(Robot motion calls)
####################

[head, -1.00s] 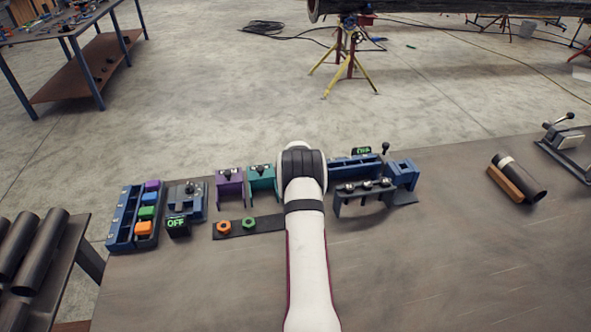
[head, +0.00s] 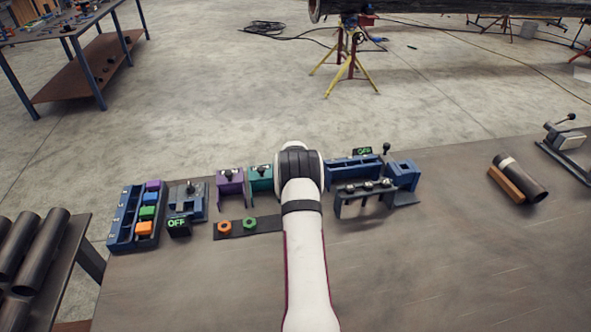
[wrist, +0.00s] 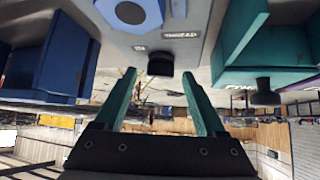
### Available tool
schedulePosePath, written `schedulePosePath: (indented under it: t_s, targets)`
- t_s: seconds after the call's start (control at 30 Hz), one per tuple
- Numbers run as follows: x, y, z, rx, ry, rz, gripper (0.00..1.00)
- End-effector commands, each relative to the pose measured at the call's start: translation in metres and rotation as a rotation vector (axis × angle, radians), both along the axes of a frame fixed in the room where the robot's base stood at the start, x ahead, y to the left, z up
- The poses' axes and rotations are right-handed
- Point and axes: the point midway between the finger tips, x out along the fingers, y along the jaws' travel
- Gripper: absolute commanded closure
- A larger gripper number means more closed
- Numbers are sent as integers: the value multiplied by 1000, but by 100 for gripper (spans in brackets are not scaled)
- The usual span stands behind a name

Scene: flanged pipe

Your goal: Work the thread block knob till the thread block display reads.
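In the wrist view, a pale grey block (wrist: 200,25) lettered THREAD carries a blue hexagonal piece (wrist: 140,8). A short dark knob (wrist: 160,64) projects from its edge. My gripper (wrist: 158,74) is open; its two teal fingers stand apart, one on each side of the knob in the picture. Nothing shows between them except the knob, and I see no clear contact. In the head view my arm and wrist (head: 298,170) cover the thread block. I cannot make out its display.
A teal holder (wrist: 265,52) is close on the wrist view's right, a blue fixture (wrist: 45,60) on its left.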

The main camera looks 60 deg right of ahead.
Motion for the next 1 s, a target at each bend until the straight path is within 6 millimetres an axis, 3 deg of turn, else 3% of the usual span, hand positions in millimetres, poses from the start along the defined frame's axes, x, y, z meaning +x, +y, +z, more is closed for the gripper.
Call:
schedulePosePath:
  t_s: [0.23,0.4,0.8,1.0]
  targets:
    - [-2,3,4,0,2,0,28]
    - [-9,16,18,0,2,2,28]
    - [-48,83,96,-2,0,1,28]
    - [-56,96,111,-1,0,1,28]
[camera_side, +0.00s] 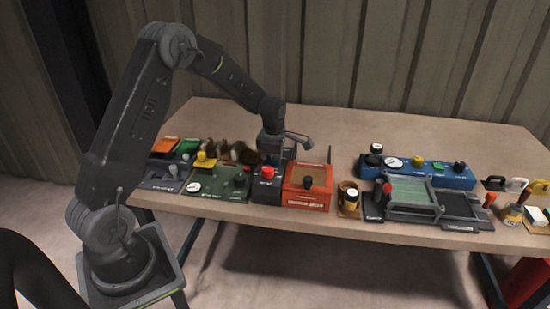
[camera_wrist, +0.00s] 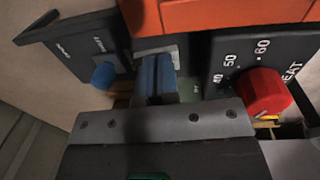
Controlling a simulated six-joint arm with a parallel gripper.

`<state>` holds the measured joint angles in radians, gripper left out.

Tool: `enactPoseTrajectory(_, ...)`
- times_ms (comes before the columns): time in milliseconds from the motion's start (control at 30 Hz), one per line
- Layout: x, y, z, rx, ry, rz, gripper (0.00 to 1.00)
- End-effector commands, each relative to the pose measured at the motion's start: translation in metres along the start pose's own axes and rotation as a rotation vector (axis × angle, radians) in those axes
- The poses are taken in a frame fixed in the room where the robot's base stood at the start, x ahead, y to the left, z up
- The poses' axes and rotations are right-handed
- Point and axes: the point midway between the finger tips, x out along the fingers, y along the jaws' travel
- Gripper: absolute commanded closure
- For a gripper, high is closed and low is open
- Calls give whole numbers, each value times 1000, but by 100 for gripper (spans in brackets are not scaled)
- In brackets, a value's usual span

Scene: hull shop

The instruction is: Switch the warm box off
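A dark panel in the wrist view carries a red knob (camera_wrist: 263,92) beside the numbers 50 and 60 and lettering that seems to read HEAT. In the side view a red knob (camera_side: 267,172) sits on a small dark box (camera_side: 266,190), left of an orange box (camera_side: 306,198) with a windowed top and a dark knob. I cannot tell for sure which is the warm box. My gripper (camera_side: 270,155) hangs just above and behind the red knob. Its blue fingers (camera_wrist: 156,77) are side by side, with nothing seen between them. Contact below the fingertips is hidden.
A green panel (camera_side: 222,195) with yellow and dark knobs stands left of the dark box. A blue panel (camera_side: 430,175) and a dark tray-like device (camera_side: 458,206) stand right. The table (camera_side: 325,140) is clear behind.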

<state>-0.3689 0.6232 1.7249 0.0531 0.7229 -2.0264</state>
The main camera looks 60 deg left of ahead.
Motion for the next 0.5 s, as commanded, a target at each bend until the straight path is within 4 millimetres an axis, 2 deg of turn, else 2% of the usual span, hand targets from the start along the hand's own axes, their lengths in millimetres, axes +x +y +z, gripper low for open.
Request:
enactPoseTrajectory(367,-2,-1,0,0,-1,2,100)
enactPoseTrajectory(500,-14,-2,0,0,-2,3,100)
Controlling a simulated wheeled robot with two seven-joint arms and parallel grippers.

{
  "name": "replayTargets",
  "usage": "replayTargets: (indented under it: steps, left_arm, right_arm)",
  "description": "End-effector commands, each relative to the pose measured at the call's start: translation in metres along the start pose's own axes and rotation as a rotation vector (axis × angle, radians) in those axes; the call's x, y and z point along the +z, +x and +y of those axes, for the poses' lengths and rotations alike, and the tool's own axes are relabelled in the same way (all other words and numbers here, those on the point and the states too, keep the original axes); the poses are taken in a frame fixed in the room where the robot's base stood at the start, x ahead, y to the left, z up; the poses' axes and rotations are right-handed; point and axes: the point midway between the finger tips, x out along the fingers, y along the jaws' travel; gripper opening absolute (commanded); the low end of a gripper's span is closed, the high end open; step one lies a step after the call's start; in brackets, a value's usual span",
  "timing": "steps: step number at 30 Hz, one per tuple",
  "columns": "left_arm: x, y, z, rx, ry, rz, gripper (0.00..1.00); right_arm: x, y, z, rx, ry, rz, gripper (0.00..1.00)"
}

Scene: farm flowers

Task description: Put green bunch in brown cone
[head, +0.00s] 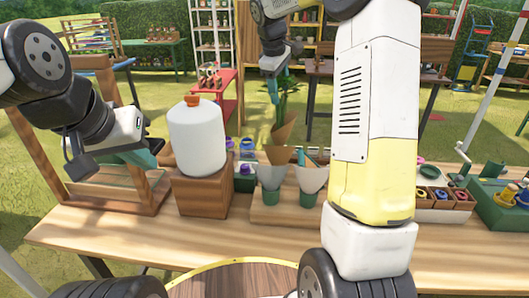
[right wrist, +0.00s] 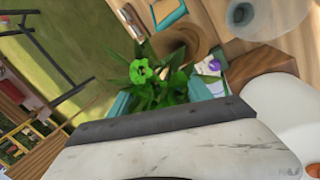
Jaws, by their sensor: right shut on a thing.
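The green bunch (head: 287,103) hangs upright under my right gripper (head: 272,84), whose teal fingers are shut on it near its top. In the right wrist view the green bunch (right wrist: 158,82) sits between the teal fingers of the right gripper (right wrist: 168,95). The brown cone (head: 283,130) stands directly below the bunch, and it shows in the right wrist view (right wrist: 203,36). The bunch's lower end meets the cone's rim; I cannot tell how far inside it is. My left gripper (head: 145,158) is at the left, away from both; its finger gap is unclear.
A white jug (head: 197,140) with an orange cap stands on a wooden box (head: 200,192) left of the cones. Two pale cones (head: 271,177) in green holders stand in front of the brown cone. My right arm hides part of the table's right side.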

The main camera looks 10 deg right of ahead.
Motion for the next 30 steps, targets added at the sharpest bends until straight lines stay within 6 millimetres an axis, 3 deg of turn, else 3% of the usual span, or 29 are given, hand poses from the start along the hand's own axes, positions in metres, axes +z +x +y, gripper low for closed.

####################

Copy out every line of the material above that mentions the word "parallel".

Controlling a simulated six-joint arm with a parallel gripper.
Controlling a simulated wheeled robot with two seven-joint arms and parallel grippers.

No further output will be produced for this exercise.